### Task objective
Copy each line of the material below that includes the string "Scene".

## Begin Listed entries

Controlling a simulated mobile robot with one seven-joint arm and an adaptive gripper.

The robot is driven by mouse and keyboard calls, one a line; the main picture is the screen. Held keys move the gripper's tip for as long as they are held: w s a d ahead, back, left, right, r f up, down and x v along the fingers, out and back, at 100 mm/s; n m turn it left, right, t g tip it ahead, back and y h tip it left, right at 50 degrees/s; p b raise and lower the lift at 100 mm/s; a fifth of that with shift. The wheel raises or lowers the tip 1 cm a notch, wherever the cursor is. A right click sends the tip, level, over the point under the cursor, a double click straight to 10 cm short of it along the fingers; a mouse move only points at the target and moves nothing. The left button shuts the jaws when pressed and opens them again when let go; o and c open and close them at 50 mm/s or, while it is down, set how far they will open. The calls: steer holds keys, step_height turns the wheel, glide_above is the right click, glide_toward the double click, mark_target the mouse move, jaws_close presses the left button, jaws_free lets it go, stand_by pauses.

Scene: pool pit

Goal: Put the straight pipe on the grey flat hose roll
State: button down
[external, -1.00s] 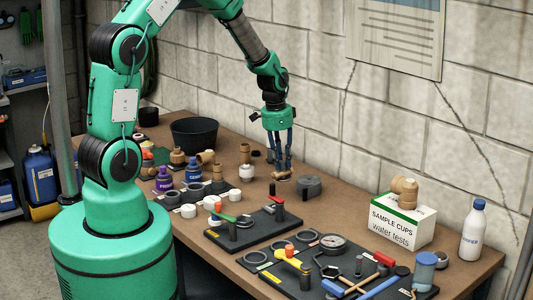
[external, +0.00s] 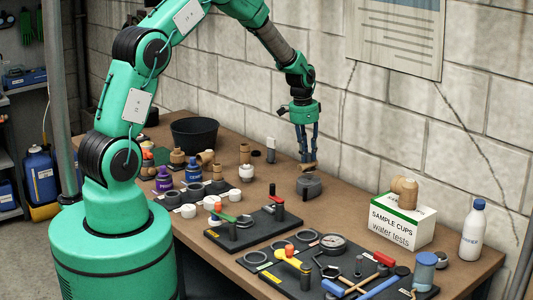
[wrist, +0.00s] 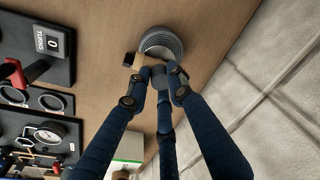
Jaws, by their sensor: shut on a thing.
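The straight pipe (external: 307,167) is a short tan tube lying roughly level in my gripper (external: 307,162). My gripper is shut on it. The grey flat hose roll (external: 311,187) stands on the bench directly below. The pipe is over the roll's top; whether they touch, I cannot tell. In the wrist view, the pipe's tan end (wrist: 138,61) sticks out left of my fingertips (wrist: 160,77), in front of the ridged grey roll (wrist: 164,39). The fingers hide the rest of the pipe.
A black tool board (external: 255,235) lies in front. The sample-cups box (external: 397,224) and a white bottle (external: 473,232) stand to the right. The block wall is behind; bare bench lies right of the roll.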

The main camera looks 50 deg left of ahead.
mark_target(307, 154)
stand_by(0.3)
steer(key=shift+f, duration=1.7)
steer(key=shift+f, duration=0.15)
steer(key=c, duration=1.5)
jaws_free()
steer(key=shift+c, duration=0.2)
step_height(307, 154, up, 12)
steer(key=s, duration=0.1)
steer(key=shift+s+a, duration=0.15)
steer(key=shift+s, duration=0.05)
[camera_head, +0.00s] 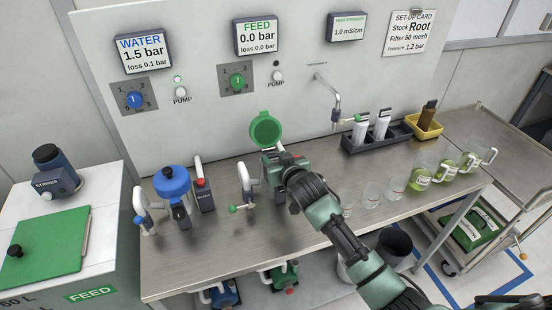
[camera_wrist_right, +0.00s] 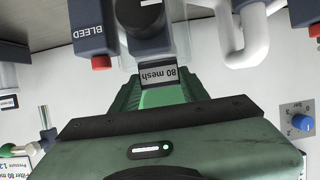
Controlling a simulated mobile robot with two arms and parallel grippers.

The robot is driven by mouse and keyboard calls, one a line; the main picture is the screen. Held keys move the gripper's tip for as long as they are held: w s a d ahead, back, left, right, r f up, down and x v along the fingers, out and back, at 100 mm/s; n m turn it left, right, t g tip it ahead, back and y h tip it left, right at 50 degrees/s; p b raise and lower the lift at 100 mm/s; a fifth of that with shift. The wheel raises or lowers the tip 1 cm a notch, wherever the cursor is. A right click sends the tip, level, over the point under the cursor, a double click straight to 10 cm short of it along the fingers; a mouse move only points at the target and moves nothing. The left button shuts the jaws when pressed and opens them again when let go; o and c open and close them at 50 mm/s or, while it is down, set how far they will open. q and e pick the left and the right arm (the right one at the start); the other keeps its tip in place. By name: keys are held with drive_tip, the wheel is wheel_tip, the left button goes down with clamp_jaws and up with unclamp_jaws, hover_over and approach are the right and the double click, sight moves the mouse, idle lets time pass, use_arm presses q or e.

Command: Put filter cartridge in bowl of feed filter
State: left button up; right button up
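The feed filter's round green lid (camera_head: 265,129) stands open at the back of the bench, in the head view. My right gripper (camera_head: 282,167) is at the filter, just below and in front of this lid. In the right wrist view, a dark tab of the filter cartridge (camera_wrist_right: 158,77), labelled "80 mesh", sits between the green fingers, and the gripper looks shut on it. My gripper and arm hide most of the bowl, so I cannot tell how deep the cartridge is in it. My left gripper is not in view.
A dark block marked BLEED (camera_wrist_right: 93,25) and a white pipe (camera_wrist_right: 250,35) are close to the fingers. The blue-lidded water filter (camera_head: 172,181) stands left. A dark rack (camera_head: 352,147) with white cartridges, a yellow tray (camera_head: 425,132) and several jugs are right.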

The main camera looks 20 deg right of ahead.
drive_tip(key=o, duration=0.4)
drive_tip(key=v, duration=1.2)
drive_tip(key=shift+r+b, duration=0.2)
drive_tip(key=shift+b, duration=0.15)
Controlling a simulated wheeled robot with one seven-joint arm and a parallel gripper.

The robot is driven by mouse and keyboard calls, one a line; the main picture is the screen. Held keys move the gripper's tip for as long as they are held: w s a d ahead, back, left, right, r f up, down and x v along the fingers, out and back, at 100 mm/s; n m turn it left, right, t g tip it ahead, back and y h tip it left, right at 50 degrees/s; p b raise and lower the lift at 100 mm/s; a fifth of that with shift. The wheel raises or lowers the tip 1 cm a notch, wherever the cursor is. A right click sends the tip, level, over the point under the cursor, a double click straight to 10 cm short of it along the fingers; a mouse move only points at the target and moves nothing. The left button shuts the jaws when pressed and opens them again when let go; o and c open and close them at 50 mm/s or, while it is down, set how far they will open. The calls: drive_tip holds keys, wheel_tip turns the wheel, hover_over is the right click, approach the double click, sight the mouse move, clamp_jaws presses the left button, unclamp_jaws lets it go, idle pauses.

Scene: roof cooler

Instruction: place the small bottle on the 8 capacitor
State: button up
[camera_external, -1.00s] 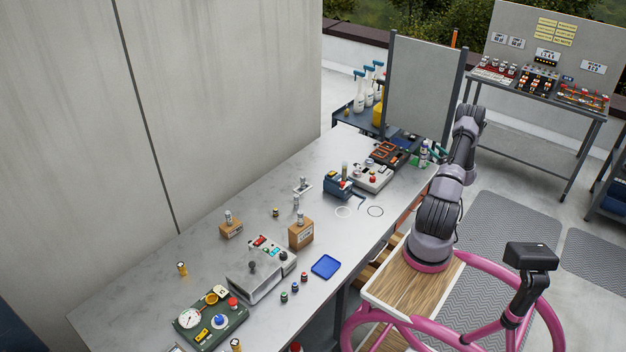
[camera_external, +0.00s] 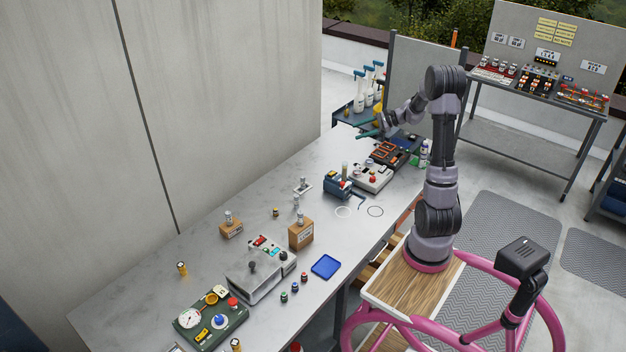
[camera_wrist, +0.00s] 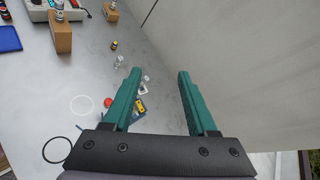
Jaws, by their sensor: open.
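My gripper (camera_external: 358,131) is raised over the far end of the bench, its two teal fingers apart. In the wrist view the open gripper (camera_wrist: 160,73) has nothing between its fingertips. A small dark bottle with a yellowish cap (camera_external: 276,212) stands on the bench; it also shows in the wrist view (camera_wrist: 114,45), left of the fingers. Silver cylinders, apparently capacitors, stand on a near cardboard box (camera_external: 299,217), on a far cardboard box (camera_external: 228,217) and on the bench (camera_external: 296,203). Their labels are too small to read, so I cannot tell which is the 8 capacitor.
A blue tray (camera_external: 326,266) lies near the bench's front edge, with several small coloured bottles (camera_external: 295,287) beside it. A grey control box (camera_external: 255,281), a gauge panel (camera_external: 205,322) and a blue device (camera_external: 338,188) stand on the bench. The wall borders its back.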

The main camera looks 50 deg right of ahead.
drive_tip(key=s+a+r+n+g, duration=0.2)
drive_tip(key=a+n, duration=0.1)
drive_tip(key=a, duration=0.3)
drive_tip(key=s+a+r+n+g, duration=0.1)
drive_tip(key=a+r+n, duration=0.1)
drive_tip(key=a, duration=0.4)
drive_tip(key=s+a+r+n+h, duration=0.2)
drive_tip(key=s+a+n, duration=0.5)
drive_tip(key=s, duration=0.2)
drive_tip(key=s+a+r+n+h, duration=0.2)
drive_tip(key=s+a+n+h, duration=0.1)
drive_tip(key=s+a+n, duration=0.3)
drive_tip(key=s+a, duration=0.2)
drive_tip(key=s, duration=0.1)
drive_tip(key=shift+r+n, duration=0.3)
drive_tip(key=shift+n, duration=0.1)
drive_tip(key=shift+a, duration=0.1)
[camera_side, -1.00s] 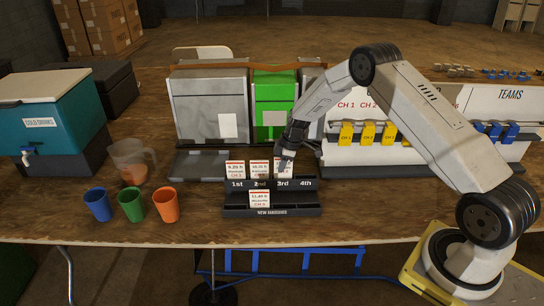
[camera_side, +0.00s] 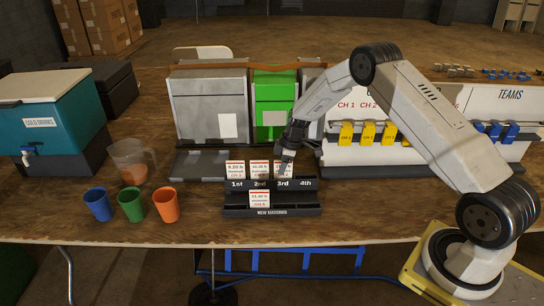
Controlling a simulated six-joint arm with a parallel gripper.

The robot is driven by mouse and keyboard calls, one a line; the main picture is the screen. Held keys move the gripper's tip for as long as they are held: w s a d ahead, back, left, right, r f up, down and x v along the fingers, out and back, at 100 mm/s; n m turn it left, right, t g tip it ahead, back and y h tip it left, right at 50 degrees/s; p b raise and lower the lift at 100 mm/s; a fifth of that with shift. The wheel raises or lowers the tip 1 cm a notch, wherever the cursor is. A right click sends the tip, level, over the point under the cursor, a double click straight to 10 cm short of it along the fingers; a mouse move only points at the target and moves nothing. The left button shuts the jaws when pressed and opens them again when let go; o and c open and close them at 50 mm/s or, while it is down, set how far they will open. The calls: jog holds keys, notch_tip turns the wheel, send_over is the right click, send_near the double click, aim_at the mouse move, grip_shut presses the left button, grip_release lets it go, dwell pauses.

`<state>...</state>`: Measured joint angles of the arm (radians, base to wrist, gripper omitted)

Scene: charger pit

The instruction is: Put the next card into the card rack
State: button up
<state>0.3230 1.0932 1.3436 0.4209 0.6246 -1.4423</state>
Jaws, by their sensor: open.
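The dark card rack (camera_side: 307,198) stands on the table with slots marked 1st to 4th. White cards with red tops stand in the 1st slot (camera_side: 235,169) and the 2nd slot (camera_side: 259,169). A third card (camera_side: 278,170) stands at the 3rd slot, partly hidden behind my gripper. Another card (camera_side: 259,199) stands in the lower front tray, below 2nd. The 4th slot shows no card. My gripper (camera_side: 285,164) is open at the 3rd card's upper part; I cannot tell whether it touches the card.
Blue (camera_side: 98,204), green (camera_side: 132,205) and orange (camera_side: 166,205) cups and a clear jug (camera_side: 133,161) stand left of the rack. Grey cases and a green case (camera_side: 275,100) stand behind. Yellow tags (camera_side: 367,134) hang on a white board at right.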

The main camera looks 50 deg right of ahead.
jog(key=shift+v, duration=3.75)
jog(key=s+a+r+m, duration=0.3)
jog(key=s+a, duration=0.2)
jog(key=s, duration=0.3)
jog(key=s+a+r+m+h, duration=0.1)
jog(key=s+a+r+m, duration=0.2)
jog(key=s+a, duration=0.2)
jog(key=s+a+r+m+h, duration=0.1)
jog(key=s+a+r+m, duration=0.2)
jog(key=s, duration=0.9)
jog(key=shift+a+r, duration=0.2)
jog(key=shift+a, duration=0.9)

## End Listed entries

### Answer in full
Scene: pool pit
Scene: roof cooler
Scene: charger pit

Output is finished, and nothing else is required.